动态规划基础例题,要理解状态和状态转移方程。。。
#include <bits/stdc++.h>
using namespace std;
int kase = 0;
int n, T, t[80];
int M1, M2, st1[64], st2[64];
bool has_train[512][64][2];
int dp[512][80];
const int INF = 1<<8;
int main() {
//freopen("in.txt", "r", stdin);
while(cin >> n && n) {
memset(dp, 0, sizeof(dp));
memset(has_train, false, sizeof(has_train));
memset(st1, 0, sizeof(st1));
memset(st2, 0, sizeof(st2));
cin >> T;
for(int i = 1; i < n; ++i) cin >> t[i];
cin >> M1;
for(int i = 1; i <= M1; ++i) {
cin >> st1[i];
int time = st1[i];
for(int j = 1; j <= n; ++j) {
has_train[time][j][0] = true;
time += t[j];
if(time > 202) break;
}
}
cin >> M2;
for(int i = 1; i <= M2; ++i) {
cin >> st2[i];
int time = st2[i];
for(int j = n; j >= 1; --j) {
has_train[time][j][1] = true;
time += t[j-1];
if(time > 202) break;
}
}
for(int i = 1; i < n; ++i) dp[T][i] = INF;
dp[T][n] = 0;
for(int i = T-1; i >= 0; --i) {
for(int j = 1; j <= n; ++j) {
dp[i][j] = dp[i+1][j] + 1;
if(j < n && has_train[i][j][0] && i+t[j] <= T)

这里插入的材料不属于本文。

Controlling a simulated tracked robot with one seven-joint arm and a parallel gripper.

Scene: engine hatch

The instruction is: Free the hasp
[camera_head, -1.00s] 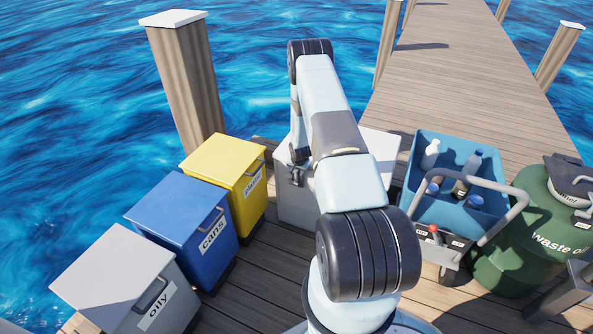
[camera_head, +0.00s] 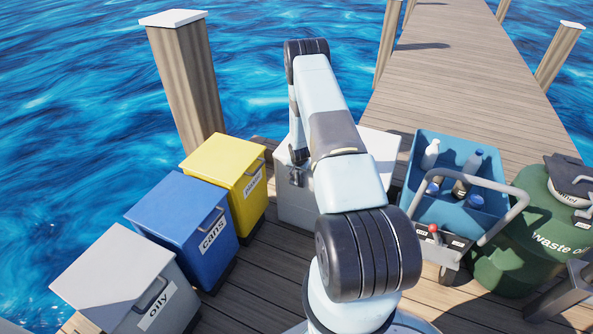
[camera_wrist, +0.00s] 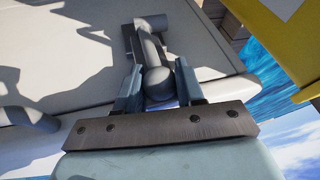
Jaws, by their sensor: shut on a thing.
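The hasp (camera_wrist: 150,45) is a grey metal fitting with a rounded bar, on the front of the light grey box (camera_head: 380,150) in the middle. In the wrist view, my gripper (camera_wrist: 159,80) is shut on the hasp, with one blue-grey finger on each side of its rounded end. In the head view my gripper (camera_head: 296,175) is a small dark shape against the box's front left. My arm hides much of the box there, and the fingertips are too small to read. The lower end of the hasp is partly hidden between the fingers.
Yellow (camera_head: 222,165), blue (camera_head: 180,215) and grey "oily" (camera_head: 120,270) bins stand on the left. A blue crate of bottles (camera_head: 420,205) on a cart and a green waste drum (camera_head: 530,240) stand on the right. Bare planks (camera_head: 265,285) lie between.

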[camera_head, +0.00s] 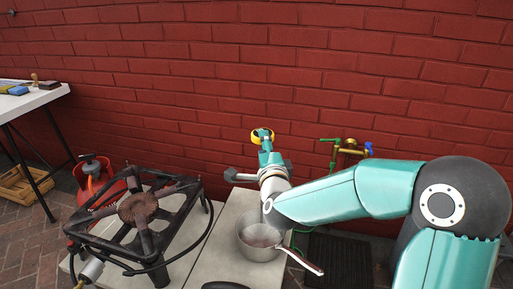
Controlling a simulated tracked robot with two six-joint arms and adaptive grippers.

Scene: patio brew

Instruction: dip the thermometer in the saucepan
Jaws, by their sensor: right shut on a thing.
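The saucepan (258,250) is a round metal pan on the pale slab right of the burner, with its handle pointing to the lower right. My right arm comes in from the right, and its wrist covers part of the pan's far rim. My right gripper (267,153) is beyond and above the saucepan in the picture, shut on the thermometer. The thermometer's yellow-rimmed round head (262,136) shows at the fingertips. Its stem is hidden or too small to see.
A black burner stand (140,209) stands left of the saucepan, with a red gas bottle (91,178) behind it. A brass tap with green and blue handles (350,147) is at the wall. A white table (30,100) is far left. Brick wall closes the back.

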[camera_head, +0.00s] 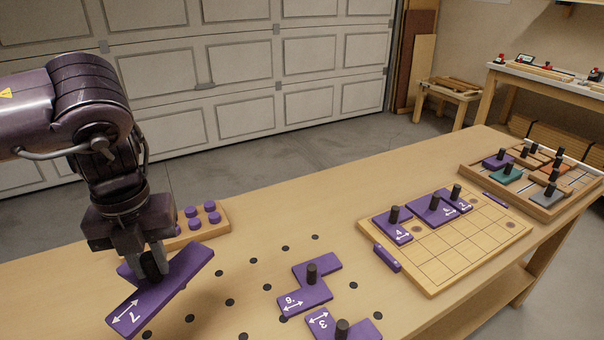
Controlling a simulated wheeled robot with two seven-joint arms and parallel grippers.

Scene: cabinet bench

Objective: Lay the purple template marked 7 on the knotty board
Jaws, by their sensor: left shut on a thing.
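The purple template marked 7 (188,268) is in the left part of the view, with its white 7 and arrow toward the near end. My left gripper (152,266) points down and is shut on it; its fingers hide the grip. The template is over the bench, and I cannot tell how high. The knotty board (452,267) lies to the right, a pale gridded board with dark knots. Purple templates, one marked 4 (393,228), stand along its far left side; its near and right squares are bare. My right gripper is not in view.
A peg block (222,221) stands behind the gripper. A tray of knobbed pieces (546,212) sits at the far right. Dark dots mark the bench top.

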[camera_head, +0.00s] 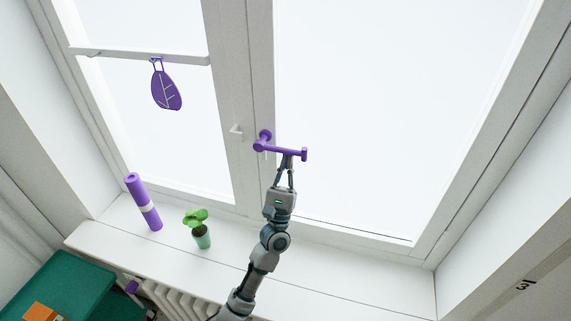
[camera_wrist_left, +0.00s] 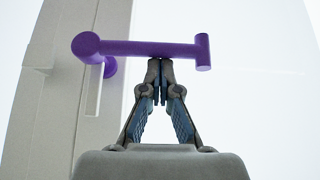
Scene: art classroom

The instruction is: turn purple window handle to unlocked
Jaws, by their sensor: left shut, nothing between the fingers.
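The purple window handle (camera_head: 280,149) is mounted on the middle frame of the window in the head view. Its lever points to the right, near horizontal, with a short crossbar at its free end. It also shows large in the left wrist view (camera_wrist_left: 150,48). My left gripper (camera_head: 287,163) is shut and empty. Its fingertips (camera_wrist_left: 160,66) are just under the lever, near the crossbar end, and look to touch its underside. My right gripper is in neither view.
A white handle (camera_head: 236,130) is left of the purple one. A purple leaf ornament (camera_head: 166,88) hangs from a white bar on the left pane. A purple roll (camera_head: 143,202) and a potted plant (camera_head: 199,228) stand on the sill (camera_head: 350,262). The sill's right part is clear.

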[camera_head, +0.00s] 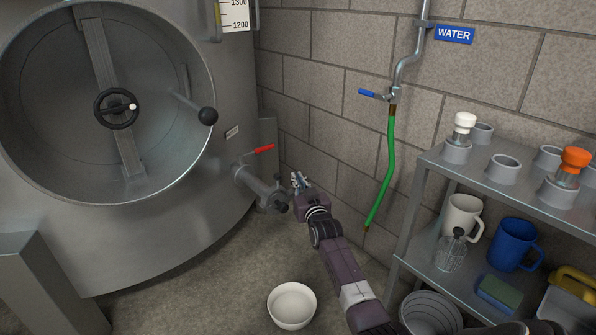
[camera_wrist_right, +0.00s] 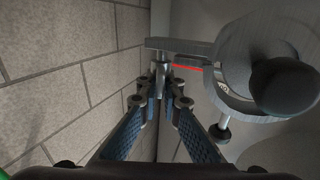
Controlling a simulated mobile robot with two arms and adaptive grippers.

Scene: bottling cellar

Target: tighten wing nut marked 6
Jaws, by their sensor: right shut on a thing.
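A grey steel outlet (camera_head: 262,188) with a red-handled valve sticks out of the tank's lower right. My right gripper (camera_head: 300,183) is just right of its dark end, in front of the wall. In the wrist view, the fingertips of my right gripper (camera_wrist_right: 161,84) are close together on a small grey metal part (camera_wrist_right: 161,68). This part sits under a flat grey bar beside the round clamp (camera_wrist_right: 232,72); it appears to be the wing nut. No number 6 can be read, and the fingers partly hide it. My left gripper is not in view.
The red valve handle (camera_head: 264,149) is just above the outlet. A white bowl (camera_head: 291,306) stands on the floor below. A green hose (camera_head: 387,165) hangs on the wall to the right. A metal shelf (camera_head: 428,160) with mugs stands farther right.

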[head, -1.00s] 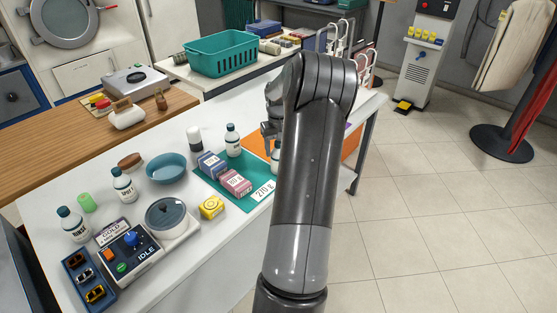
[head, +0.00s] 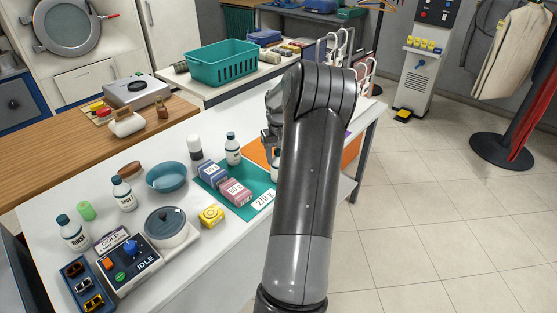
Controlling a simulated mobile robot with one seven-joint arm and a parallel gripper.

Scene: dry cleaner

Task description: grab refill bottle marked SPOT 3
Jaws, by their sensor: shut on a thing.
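My gripper (head: 272,147) is at the right part of the white counter, mostly hidden behind my own arm. It is shut on a white bottle (head: 275,170), of which only a sliver shows at the arm's left edge; its label is hidden. I cannot tell whether it touches the counter. A bottle with a small label (head: 124,195) and a bottle that seems marked RINSE (head: 73,234) stand at the left; I cannot clearly read a SPOT 3 label.
On the white counter (head: 215,262) are a blue bowl (head: 166,182), a scale-like device (head: 130,260), small boxes (head: 236,191), a yellow box (head: 211,214) and a white cylinder (head: 195,147). A teal basket (head: 222,68) is behind.

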dp[i][j] = min(dp[i][j], dp[i+t[j]][j+1]);
if(j > 1 && has_train[i][j][1] && i+t[j-1] <= T)
dp[i][j] = min(dp[i][j], dp[i+t[j-1]][j-1]);
}
}
printf("Case Number %d: ", ++kase);
if(dp[0][1] >= INF) cout << "impossible" << endl;
else cout << dp[0][1] << endl;
}
return 0;
}